E ultimamente se n’è tornato a parlare più spesso. Si diceva all’inizio che l’idea di scrivere queste pagine è precedente alla baraonda dell’autunno 2008. Quando il lavoro di documentazione era già a uno stadio avanzato ed era partita la fase della scrittura, ecco che erompe prima sul web e poi sulla stampa cartacea e televisiva una notizia: il ritorno al piccolo schermo di Licio Gelli. Pistoiese, classe 1919, un passato da militante nella guerra di Spagna del 1936 e nella Repubblica sociale italiana post armistizio del 1943, divenne collaborazionista degli occupanti nazisti, doppiogiochista sul fronte della resistenza partigiana e poi sostanzialmente sfuggì alle proprie responsabilità per il suo ruolo ambivalente negli anni di guerra.
Scopertosi manager per aziende che producevano materassi a Frosinone e Arezzo dopo aver fatto un po’ di gavetta per politici democristiani, la scalata di Licio Gelli sembra inarrestabile: espugnato un ruolo di peso nella massoneria italiana da cui farà discendere la loggia Propaganda 2, imperverserà in molti settori critici del paese, stringerà alleanze importanti, si avvicinerà con successo ad ambienti militari e costruirà un impero che si estende su due continenti, arrivando a comprendere l’America latina dei dittatori argentini e uruguaiani. Ma nel 1981 tutto si ferma, precipita, arrivano le perquisizioni, i sequestri di documenti ed elenchi di affiliati, le imputazioni e i processi, le fughe, il carcere, le malattie e le condanne. Condanne per corruzione, per i depistaggi delle indagini sulla strage alla stazione di Bologna dove, il 2 agosto 1980, una bomba uccise ottantacinque persone e ne ferì oltre duecento, per la bancarotta del Banco Ambrosiano.

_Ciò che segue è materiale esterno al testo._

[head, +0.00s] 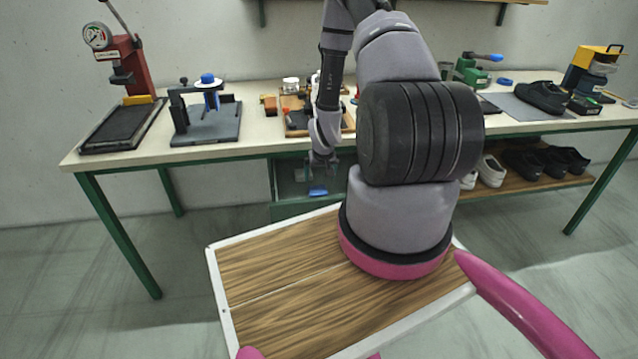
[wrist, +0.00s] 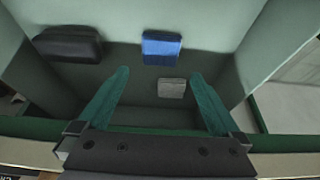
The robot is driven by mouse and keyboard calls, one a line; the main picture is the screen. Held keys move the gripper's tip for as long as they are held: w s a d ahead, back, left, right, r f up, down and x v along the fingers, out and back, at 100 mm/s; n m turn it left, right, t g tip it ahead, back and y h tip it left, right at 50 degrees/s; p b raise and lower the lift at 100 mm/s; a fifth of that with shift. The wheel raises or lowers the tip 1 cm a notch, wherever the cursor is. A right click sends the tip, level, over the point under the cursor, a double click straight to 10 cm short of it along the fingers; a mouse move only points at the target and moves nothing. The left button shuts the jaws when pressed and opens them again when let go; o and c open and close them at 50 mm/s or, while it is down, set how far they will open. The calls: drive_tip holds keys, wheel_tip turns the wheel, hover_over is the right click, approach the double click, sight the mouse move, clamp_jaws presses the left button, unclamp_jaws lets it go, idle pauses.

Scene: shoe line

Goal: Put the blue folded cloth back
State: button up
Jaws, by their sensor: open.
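The blue folded cloth (wrist: 161,47) lies on the floor of an open green drawer (wrist: 150,118) in the wrist view. It also shows as a small blue patch in the head view (head: 318,191), inside the drawer under the workbench. My gripper (wrist: 157,90) is open and empty, its two green fingers apart. The fingertips point into the drawer, and the cloth is beyond them, not between them. In the head view my gripper (head: 320,165) hangs at the drawer, partly hard to make out.
A grey block (wrist: 171,88) and a black case (wrist: 68,44) also lie in the drawer. The drawer walls stand close around. The workbench top (head: 250,138) above holds a press (head: 130,60), a fixture (head: 207,120) and a black shoe (head: 542,96). Shoes stand on a lower shelf (head: 540,183).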

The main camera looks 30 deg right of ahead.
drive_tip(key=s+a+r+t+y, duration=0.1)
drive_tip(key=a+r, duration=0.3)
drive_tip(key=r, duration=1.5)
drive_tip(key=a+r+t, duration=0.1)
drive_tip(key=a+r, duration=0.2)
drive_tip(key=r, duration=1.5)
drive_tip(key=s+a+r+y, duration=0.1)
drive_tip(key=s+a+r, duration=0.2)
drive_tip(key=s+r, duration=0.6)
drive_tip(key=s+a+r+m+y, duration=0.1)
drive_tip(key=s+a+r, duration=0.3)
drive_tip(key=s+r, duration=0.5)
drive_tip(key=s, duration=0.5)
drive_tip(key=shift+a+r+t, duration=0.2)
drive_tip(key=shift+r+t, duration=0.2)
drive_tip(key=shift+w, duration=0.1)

Poi a fine del 2008, in un’opera mediaticamente perfetta per l’eco che la notizia ha ricevuto, Gelli torna. Già in parte rilegittimato da ambienti della sinistra moderata dopo la donazione di una parte del suo patrimonio documentale personale all’archivio di Stato di Pistoia, viene presentato dalla produzione di “Venerabile Italia” e dall’emittente Odeon tv come ospite qualificato a raccontare gli ultimi decenni della storia d’Italia. E se già nel 2003 a Concita De Gregorio, allora inviata del quotidiano “La Repubblica”, rivendicava una sorta di paternità quanto meno morale della politica di oggi, ora ne viene a maggior ragione riconosciuto l’ispiratore, colui che ha indicato una rotta seguita da suoi ex affiliati ben oltre la storia della sua loggia.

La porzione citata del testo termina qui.